Il est certain que les affaires de corruption et de prévarication, de pillage et de brigandage accumulées durant la décennie noire se comptent par dizaines de milliers. Mais leur traitement nécessite une mobilisation massive de la justice, et non une dénonciation coléreuse, populiste, servie quotidiennement au peuple au JT de 20 heures.
Ignore-t-il que la mise en valeur des terres agricoles nécessite des investissements, des machines agricoles et des ingénieurs agronomes? Et puis, quand on a des centaines de milliers d’ « enfants du peuple » en chômage, sur quel critère va-t-on choisir les bénéficiaires? Ne risque-t-on pas d’ouvrir la voie à des rivalités violentes entre les « enfants du peuples »? A la jalousie, la haine, l’animosité et la rancœur? Alors, a-t-on des réponses à ces questions légitimes: « Pourquoi lui et pas moi? »; « Pourquoi telle famille et pas telle autre? »
Mais les accès de colère quotidiens du président, devenus un rituel, ne sont pas les seules manifestations d’un populisme rampant dans une atmosphère politique tendue et un contexte économique explosif. Le plus grave est peut-être ce qui nous attend.
Des jeunes sans expériences ni culture politiques
En effet, la campagne d’explication des « vues du président » par des jeunes plein de bonne volonté, mais sans expérience ni culture politiques, n’augure rien de bon. D’ailleurs, M. Ridha Mekki, alias « Lénine », le gourou laïc de ce courant du populisme rampant n’y va pas par quatre chemins.
Ainsi, dans un « post » publié sur sa page officielle, il estime que « le projet de construction de base ou de démocratie de base, qui s’intitule dans la campagne explicative du Président de la République « le peuple veut », n’a pas besoin de convaincre ses ennemis de sa pertinence et de son historicité. Ce projet a plutôt besoin de la sincérité de ses partisans dans le travail et de leur abnégation au service de l’intérêt général (…). Il est temps de mettre fin à la confusion entre le droit de penser autrement et l’engagement au nom de ce droit, ouvertement ou secrètement, contre les intérêts généraux du peuple. »
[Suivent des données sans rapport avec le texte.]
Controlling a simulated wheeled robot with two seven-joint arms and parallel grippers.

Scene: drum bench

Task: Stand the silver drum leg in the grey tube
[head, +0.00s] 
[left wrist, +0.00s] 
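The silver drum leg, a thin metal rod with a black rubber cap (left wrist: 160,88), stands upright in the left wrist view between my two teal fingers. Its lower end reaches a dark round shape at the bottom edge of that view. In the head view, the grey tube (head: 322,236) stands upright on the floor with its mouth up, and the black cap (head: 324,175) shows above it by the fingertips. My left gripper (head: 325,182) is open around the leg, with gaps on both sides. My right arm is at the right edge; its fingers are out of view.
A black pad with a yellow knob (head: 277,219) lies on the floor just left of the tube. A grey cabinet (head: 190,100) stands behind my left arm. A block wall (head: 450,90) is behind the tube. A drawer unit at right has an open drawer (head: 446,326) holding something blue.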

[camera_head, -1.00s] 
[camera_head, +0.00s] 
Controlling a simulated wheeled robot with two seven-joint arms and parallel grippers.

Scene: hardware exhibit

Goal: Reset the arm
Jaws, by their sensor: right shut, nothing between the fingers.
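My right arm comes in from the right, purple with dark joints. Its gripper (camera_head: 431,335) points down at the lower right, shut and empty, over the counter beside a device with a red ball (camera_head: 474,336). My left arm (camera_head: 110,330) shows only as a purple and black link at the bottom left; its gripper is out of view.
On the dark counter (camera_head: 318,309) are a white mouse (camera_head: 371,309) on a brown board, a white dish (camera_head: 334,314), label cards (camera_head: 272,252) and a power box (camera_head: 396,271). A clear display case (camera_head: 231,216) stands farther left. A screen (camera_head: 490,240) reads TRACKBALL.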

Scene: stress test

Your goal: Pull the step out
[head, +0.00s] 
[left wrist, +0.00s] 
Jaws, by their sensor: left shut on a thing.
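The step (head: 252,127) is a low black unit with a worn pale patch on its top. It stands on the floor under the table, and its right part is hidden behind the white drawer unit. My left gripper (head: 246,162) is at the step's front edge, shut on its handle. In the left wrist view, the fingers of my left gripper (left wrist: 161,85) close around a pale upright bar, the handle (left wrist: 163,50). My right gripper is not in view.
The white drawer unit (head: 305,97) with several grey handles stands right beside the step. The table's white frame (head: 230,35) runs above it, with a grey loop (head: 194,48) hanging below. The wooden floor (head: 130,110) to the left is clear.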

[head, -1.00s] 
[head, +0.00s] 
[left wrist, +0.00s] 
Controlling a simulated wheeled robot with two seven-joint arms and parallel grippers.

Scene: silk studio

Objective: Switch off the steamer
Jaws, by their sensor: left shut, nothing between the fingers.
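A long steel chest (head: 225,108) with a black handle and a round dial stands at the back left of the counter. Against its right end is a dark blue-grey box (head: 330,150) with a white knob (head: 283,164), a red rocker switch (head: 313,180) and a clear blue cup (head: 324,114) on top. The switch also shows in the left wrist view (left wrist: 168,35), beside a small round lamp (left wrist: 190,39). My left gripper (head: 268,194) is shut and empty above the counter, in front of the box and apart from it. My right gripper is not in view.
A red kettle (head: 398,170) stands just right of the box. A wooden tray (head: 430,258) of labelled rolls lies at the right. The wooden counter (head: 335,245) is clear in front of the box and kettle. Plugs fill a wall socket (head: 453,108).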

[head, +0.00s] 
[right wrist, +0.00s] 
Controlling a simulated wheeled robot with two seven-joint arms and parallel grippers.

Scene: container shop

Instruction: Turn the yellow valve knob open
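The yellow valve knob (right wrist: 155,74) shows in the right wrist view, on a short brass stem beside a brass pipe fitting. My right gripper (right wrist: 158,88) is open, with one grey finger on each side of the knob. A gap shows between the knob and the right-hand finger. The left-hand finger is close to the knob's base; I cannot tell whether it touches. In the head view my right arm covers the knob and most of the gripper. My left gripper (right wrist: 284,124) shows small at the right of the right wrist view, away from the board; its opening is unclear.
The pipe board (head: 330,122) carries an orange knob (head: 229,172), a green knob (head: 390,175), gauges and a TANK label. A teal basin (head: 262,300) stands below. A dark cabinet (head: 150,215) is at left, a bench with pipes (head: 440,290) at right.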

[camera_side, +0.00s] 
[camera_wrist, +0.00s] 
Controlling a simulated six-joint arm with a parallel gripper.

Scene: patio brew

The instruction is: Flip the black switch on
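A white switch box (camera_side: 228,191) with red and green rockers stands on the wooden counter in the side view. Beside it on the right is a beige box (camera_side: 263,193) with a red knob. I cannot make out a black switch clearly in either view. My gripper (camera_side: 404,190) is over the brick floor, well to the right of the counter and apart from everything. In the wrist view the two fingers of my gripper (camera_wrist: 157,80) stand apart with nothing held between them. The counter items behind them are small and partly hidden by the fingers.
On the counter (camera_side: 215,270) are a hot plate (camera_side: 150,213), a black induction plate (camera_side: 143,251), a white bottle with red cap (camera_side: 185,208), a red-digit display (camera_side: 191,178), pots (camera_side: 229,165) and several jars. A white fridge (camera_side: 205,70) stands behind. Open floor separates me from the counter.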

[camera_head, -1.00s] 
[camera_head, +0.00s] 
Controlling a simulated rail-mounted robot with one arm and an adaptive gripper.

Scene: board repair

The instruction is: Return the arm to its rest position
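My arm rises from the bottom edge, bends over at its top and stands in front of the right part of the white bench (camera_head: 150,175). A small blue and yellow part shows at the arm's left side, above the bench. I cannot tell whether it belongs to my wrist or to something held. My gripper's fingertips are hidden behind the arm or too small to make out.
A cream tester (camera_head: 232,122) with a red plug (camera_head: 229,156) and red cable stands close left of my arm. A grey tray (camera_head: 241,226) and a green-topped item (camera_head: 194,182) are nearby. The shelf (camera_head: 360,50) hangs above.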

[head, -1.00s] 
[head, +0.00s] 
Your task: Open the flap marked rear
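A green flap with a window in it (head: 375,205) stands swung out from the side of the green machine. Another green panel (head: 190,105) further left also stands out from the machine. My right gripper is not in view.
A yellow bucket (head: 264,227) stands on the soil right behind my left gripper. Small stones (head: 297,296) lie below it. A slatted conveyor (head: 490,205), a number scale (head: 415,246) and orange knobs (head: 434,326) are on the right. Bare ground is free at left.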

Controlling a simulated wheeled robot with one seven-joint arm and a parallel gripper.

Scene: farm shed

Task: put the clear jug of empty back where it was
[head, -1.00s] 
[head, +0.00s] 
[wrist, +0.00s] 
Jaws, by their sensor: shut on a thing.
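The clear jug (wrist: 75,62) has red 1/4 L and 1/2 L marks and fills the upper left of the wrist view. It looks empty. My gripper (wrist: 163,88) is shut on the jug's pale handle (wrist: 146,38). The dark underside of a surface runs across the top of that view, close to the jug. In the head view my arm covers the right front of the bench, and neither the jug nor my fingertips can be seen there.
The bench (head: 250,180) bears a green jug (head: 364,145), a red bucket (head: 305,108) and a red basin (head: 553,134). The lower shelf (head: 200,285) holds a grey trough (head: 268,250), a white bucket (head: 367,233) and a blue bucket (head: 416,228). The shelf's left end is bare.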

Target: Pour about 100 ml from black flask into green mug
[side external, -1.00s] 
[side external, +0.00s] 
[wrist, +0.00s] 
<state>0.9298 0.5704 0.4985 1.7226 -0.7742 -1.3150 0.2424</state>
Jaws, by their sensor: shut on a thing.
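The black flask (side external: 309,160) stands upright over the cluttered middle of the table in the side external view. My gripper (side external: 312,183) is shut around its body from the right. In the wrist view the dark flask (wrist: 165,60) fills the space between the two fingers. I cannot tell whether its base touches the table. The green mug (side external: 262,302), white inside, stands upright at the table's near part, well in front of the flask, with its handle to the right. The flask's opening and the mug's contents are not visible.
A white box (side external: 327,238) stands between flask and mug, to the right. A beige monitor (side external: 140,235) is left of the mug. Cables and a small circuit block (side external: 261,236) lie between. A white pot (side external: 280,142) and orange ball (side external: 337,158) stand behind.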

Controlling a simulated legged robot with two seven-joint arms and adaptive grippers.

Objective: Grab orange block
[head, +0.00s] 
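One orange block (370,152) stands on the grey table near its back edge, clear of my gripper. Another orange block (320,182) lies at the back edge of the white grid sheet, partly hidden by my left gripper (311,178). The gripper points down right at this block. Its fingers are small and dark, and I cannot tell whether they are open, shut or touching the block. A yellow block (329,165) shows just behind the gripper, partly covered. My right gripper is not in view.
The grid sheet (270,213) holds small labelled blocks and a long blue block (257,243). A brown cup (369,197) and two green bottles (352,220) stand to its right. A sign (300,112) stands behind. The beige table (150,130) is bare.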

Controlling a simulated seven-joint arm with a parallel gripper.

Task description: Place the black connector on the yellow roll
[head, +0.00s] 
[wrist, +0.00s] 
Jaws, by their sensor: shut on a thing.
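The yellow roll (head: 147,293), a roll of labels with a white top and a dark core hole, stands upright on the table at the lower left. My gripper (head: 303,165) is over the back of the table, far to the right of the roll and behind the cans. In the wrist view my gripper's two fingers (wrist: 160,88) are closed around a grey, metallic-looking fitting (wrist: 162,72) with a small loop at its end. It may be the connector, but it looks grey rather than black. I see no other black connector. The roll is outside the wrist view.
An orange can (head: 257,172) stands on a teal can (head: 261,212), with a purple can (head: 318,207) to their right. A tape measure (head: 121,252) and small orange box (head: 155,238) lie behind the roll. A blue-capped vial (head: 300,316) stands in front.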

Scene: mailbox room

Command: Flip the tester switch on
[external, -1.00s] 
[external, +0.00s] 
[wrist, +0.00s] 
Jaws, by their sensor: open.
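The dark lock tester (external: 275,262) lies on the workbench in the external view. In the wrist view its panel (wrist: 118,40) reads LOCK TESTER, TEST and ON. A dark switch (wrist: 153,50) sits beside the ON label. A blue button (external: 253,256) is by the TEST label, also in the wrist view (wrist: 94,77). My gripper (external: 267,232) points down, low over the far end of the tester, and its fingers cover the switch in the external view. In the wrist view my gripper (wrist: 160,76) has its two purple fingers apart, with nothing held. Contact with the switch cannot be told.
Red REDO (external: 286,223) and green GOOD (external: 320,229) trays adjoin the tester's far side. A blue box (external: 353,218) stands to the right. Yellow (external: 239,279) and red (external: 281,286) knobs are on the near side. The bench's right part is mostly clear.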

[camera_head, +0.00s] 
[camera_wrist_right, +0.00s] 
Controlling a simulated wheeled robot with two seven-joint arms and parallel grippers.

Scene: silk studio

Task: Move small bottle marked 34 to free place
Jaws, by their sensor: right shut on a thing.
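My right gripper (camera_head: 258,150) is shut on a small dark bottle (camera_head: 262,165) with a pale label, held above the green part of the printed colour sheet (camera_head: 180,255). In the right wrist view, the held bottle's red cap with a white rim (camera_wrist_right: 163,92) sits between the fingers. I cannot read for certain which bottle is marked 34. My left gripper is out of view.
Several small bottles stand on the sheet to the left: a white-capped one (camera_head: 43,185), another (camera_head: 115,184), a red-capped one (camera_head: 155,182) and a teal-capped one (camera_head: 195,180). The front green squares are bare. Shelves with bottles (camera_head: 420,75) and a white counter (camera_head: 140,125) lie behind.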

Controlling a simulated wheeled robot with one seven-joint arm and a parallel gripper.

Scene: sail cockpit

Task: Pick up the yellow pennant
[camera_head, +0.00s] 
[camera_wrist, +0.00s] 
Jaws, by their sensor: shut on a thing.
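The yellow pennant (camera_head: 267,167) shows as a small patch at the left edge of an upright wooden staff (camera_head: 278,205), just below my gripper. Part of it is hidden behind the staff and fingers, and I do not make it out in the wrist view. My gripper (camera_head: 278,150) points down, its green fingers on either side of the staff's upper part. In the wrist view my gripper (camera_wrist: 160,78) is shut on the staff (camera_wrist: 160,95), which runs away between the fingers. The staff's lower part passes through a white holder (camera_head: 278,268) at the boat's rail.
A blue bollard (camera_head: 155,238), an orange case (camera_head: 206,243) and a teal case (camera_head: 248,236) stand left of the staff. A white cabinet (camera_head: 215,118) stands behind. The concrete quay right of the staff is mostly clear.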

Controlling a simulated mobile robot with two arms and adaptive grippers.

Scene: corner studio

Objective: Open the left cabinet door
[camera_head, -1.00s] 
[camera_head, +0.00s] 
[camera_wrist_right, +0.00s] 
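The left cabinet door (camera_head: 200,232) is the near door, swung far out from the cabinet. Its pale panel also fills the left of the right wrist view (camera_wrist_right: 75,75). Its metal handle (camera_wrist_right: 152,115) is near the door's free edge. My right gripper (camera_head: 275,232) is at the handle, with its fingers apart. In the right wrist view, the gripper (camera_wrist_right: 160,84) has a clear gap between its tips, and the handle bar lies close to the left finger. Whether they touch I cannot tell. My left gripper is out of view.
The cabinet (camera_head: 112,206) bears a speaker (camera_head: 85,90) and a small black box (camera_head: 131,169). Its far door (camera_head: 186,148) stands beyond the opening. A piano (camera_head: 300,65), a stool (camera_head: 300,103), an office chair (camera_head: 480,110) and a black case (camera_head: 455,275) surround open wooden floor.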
On ne peut pas être plus clair. Pour le gourou laïc, quiconque n’est pas convaincu du « projet présidentiel » est donc un ennemi. Et quiconque s’engage, ouvertement ou secrètement, contre ce projet est ipso facto contre « les intérêts généraux du peuple ». En d’autres termes, M. Ridha « Lénine » s’arroge le droit de parler au nom du peuple et d’incarner sa volonté. Il décrète implicitement que quiconque ne croit pas à ses schémas politiques est un ennemi du peuple.
Pour avoir causé des désastres historiques, provoqué des dizaines de millions de morts et des rivières de sang et de larmes, on pensait que de telles idéologies destructrices mortes et enterrées. Mais voilà qu’elles sont ressuscitées par notre « Lénine » national qui commence déjà à pointer un doigt accusateur aux « ennemis » du peuple.
Ainsi, ce que Monsieur Ridha Mekki ignore ou feint d’ignorer que la construction édifiée par le vrai Lénine a tenu 70 ans avant de s’effondrer comme un château de cartes; que la construction de « la vraie démocratie », la démocratie des comités populaires et des comités révolutionnaires a été expérimentée chez notre voisin du sud-est avec les résultats désastreux que l’on sait; et que le maitre à penser de « la démocratie de base » a fini lynché par ceux-là même qui l’ont glorifié et idolâtré pendant des années…
Ridha ‘’Lénine’’ s’arroge le droit de parler au nom du peuple et d’incarner sa volonté. Il décrète implicitement que quiconque ne croit pas à ses fantasmes politiques est un ennemi du peuple.
Ce que le président et son entourage ne doivent pas ignorer ou feindre d’ignorer est que le peuple qu’ils sont venus défendre a servi dix ans durant de cobaye pour l’islam politique avec les résultats dévastateurs que l’on sait. Que ce peuple qu’ils sont venus aider n’a plus ni la force, ni la patience de servir de cobaye à une autre idéologie populiste qui a fait les preuves de ses faillites dramatiques ailleurs.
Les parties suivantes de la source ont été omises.